FCA proposes standardised ESG ratings
The Financial Conduct Authority has proposed a new approach to ESG ratings, in an attempt to standardise and govern institutional investors approaches to ESG,
The problem it's trying to solve is real. Two agencies can rate the same company and reach completely different conclusions, using different data, different methodologies, and different definitions of what "ethical" even means — with no obligation to explain why. Over half of institutional users of ESG ratings have raised concerns about how they're built. That's not a minor data quality issue. It's a structural failure at the heart of ethical investing.

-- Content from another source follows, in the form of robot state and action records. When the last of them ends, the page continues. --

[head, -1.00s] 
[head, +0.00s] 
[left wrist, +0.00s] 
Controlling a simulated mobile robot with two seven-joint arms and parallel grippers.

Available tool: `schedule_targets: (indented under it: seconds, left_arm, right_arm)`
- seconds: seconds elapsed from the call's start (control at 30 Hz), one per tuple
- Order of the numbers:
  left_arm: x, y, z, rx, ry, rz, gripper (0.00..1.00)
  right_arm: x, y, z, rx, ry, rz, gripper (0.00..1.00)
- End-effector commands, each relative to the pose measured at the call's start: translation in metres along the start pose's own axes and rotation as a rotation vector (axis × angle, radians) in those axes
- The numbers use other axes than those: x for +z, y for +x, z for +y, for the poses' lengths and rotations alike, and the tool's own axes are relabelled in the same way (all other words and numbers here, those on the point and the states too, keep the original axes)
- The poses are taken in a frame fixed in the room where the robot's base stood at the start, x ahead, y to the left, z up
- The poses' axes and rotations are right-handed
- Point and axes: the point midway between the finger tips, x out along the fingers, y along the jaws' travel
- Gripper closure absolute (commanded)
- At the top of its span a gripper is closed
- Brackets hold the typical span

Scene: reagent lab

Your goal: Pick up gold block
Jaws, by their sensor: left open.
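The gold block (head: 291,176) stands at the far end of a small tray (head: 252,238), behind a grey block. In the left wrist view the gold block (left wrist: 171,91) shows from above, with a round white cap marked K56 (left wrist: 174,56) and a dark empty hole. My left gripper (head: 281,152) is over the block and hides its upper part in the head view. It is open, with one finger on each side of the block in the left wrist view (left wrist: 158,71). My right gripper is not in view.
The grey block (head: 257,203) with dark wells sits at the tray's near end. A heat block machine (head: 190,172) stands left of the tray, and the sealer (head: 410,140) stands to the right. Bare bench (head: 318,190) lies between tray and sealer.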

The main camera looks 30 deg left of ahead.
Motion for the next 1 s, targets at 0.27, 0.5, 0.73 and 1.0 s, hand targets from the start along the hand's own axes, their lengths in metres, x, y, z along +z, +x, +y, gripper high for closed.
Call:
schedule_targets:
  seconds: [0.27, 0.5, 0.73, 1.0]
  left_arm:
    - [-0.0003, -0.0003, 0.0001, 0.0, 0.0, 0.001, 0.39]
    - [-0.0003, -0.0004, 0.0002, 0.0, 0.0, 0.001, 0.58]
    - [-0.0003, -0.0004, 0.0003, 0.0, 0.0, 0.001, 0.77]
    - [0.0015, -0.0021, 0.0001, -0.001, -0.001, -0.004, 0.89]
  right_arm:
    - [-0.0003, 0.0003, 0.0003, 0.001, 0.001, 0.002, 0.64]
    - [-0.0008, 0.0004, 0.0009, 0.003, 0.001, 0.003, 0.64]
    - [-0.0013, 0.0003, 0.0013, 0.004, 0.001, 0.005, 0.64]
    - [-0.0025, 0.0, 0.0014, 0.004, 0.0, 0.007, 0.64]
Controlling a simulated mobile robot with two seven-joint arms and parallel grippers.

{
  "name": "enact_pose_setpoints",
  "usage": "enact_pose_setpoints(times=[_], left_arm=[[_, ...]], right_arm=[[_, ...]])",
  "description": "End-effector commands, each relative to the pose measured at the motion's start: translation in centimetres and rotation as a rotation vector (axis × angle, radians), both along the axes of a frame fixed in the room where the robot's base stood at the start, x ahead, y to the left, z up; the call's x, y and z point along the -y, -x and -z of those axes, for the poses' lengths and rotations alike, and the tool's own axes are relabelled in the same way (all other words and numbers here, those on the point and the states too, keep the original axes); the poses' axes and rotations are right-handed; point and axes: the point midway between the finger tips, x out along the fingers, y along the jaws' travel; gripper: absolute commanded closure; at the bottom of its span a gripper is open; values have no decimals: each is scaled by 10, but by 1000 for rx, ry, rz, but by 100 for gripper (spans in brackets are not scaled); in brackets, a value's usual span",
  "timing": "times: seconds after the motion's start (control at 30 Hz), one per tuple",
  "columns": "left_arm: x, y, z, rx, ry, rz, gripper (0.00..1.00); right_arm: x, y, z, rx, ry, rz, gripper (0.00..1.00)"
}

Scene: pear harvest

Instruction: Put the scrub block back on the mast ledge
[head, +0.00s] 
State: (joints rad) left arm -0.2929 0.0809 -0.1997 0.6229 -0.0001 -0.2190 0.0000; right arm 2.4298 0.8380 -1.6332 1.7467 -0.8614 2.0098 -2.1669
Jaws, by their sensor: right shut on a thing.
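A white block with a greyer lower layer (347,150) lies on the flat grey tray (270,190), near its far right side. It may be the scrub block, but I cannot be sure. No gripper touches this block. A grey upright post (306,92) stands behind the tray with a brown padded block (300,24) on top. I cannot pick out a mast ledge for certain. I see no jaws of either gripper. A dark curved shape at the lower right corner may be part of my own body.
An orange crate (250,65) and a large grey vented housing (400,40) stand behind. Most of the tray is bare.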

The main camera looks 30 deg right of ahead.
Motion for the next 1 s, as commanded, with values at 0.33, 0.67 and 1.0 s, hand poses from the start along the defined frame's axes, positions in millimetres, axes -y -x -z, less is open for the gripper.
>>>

The FCA's proposals focus on four areas: forcing rating agencies to publicly disclose their methodologies so scores can actually be compared; introducing data quality controls to prevent outdated or inaccurate information driving investment decisions; banning firms from rating companies they are simultaneously advising; and giving rated companies the right to see their data, correct factual errors, and raise formal complaints.

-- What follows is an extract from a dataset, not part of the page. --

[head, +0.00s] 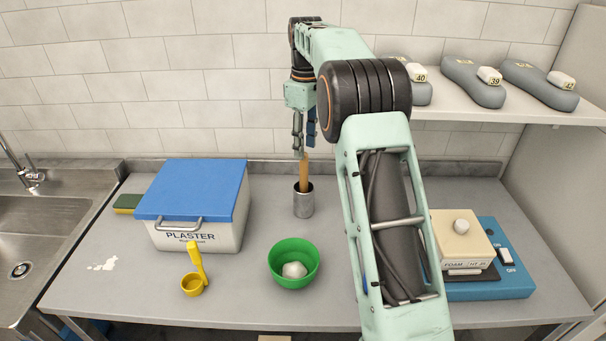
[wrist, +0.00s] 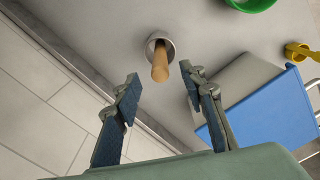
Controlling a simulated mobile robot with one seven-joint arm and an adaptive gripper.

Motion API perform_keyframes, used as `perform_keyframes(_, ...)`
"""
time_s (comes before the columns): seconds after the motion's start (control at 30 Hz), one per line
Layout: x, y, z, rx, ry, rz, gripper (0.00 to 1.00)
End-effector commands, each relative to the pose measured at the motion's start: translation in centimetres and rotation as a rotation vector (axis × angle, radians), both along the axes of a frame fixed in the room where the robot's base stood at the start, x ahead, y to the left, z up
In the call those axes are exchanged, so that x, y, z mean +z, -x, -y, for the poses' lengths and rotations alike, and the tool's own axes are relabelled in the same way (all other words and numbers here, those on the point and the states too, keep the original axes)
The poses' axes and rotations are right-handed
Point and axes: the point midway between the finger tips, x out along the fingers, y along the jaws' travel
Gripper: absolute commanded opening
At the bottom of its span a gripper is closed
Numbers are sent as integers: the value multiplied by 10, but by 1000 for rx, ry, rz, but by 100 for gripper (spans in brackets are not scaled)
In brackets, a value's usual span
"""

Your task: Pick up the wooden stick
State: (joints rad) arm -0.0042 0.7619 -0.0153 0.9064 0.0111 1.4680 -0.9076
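The wooden stick (head: 304,172) stands in a metal cup (head: 303,203) on the counter, behind the green bowl. In the wrist view the stick (wrist: 160,66) points up out of the cup (wrist: 151,42), towards the camera. My gripper (head: 304,150) is above the cup, pointing down, at the stick's upper end. In the wrist view my gripper (wrist: 158,82) is open, with one finger to each side of the stick's end and a gap to each finger. The stick's lower part is hidden inside the cup.
A plaster box (head: 195,235) with a blue lid stands left of the cup. A yellow scoop (head: 194,284) and a green bowl (head: 294,272) with a white lump are in front. A blue device (head: 500,290) stands right. A shelf (head: 560,113) with insole forms hangs at upper right.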

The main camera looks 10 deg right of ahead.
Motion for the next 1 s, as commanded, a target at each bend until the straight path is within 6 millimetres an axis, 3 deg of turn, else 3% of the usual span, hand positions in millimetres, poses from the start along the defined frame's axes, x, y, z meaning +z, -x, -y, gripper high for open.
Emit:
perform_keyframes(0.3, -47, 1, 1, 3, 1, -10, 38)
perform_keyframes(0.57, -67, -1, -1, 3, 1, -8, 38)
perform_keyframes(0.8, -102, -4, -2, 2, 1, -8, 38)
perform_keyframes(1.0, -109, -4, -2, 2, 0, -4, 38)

For institutional investors — asset managers, pension funds, large platforms — this is genuinely significant. Better governed ratings mean more defensible investment decisions and clearer accountability when things go wrong.
For retail investors, the picture is more complicated. The FCA explicitly decided not to extend Consumer Duty protections to ESG ratings, on the basis that they are a wholesale product. Retail investors access ESG scores indirectly, filtered through funds and financial products.
There is no direct transparency, no complaints process, and no right of reply for ordinary people trying to understand where their money actually goes.
Cleaner data at the institutional level is a step forward. But it doesn't automatically translate into better tools or clearer choices for everyday investors — unless someone builds the bridge.
Final rules expected Q4 2026. New regime live June 2028.